[begin MATERIAL PROVIDED]

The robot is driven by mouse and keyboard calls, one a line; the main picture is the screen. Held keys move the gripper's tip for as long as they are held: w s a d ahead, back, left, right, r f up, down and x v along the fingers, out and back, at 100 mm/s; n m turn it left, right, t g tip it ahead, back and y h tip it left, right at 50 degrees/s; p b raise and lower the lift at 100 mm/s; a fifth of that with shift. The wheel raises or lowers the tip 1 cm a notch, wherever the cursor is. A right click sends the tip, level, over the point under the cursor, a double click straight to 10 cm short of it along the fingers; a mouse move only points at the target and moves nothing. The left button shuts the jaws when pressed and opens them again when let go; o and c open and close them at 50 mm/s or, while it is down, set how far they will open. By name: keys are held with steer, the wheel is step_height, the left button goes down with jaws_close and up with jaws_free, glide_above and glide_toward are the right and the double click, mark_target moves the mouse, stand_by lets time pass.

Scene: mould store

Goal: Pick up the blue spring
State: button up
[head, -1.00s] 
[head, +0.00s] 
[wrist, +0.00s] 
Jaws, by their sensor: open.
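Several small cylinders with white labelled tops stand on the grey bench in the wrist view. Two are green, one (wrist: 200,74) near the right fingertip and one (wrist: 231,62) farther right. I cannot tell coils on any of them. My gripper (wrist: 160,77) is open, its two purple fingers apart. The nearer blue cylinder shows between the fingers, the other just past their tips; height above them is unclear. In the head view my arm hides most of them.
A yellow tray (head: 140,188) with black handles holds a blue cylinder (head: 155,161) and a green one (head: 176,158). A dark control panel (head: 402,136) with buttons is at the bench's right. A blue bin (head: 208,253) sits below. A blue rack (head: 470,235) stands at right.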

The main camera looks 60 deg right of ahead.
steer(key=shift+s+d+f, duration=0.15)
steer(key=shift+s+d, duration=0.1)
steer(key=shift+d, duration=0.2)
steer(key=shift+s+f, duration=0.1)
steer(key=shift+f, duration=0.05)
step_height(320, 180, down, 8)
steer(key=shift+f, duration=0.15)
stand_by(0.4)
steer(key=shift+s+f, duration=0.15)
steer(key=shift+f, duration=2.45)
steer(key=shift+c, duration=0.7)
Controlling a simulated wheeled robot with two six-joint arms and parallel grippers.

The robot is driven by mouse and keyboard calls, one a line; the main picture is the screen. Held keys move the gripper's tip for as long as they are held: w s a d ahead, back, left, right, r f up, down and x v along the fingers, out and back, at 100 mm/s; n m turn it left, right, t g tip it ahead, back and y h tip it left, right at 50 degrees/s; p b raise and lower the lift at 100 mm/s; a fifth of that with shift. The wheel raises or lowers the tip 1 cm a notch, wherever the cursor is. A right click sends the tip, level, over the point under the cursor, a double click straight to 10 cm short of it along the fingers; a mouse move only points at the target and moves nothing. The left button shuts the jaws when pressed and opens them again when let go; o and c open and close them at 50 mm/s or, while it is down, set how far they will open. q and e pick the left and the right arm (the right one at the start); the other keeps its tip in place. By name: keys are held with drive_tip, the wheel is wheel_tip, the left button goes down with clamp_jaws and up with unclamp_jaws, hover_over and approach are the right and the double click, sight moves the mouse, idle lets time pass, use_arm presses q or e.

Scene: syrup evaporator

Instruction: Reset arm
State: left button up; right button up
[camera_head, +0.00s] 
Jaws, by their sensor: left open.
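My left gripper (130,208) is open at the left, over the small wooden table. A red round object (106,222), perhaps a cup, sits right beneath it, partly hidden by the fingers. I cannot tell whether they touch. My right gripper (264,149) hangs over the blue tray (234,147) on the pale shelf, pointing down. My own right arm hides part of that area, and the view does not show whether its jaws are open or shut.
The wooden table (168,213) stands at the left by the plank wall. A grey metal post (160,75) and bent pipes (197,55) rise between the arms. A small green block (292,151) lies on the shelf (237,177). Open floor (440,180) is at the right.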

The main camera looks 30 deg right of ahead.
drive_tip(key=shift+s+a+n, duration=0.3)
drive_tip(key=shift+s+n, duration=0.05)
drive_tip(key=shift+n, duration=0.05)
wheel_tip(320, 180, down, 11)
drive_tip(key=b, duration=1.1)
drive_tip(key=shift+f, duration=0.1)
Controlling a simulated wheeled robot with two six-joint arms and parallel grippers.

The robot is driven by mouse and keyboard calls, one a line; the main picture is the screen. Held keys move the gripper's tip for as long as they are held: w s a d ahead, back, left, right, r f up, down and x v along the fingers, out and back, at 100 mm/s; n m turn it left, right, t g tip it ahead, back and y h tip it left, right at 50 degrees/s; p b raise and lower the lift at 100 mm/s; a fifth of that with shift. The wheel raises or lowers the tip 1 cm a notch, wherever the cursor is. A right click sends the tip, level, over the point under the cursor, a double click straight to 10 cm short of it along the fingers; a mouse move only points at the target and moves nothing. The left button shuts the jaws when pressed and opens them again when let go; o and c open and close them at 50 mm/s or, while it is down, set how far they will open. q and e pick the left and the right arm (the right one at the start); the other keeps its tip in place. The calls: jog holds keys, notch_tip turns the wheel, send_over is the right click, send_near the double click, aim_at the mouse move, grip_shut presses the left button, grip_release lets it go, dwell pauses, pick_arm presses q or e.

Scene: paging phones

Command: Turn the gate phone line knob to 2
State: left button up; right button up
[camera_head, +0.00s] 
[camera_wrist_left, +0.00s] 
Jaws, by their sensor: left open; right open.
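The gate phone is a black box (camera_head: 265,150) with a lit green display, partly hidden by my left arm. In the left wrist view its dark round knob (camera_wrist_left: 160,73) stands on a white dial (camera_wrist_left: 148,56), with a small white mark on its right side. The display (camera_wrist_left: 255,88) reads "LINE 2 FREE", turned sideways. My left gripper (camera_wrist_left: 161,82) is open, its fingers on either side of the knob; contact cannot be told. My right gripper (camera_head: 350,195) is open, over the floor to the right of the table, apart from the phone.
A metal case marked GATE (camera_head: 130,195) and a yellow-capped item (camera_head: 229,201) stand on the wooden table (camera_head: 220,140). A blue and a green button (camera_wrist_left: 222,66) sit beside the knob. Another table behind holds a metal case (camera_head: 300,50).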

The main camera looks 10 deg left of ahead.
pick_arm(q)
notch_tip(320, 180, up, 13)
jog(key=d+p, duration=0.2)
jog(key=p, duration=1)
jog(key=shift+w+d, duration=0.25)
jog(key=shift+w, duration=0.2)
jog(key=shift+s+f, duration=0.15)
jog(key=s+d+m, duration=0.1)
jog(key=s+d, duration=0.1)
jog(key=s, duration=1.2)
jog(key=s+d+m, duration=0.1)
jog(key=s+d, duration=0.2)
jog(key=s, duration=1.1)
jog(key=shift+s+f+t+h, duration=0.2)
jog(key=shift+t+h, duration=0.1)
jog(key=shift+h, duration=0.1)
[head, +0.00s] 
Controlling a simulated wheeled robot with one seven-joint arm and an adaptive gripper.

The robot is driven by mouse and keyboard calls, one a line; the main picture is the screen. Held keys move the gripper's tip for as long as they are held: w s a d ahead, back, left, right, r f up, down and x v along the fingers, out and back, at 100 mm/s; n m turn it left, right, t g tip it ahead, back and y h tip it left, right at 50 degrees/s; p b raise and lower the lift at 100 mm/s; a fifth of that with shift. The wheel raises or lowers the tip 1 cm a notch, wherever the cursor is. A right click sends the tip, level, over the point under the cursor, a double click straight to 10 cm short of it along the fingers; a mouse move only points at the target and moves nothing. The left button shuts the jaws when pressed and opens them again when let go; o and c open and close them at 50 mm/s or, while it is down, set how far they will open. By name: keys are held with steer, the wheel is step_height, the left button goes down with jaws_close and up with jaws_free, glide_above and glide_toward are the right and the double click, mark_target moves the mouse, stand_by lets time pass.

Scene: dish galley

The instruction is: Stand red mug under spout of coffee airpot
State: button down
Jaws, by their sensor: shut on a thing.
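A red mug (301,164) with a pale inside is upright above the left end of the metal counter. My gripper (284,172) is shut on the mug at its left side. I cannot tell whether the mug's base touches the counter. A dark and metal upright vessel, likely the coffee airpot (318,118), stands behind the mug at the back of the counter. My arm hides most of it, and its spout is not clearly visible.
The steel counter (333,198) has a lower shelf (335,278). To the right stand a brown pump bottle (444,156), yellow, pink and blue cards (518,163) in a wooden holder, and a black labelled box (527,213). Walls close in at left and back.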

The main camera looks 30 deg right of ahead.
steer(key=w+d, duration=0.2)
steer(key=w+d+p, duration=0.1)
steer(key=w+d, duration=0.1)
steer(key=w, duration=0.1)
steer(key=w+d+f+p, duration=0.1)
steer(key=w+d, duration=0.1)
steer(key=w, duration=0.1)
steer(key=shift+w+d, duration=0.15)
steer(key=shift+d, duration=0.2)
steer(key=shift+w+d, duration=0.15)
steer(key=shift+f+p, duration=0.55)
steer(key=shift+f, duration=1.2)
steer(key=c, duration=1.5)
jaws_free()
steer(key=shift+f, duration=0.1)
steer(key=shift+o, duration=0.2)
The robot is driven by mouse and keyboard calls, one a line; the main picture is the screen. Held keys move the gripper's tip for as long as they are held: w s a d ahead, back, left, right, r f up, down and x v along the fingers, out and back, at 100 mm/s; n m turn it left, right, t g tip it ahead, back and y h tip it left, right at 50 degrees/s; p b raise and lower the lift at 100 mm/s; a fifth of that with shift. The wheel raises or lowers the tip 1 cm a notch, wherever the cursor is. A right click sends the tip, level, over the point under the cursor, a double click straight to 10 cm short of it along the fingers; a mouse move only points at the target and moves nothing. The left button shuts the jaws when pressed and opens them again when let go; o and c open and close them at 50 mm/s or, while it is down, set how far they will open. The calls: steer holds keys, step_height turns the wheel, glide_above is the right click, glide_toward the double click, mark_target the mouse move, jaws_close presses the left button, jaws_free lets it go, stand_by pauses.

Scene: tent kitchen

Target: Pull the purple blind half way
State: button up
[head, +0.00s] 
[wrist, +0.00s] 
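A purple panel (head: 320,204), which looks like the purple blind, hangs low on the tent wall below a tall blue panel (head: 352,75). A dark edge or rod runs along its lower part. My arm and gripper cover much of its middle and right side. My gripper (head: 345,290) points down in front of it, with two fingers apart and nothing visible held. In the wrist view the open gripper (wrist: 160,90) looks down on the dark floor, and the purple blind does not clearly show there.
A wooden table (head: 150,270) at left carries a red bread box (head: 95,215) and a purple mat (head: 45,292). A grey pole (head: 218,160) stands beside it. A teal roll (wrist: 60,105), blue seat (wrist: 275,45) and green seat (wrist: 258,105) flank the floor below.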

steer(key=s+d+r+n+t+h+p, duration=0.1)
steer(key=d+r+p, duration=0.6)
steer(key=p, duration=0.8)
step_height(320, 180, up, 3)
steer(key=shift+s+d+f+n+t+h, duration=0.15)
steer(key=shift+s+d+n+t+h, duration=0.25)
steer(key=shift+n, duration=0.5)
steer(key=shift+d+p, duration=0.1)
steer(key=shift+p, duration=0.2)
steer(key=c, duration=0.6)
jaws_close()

[end MATERIAL PROVIDED]

Give only the number of lines in the material above that include the word "Scene".

5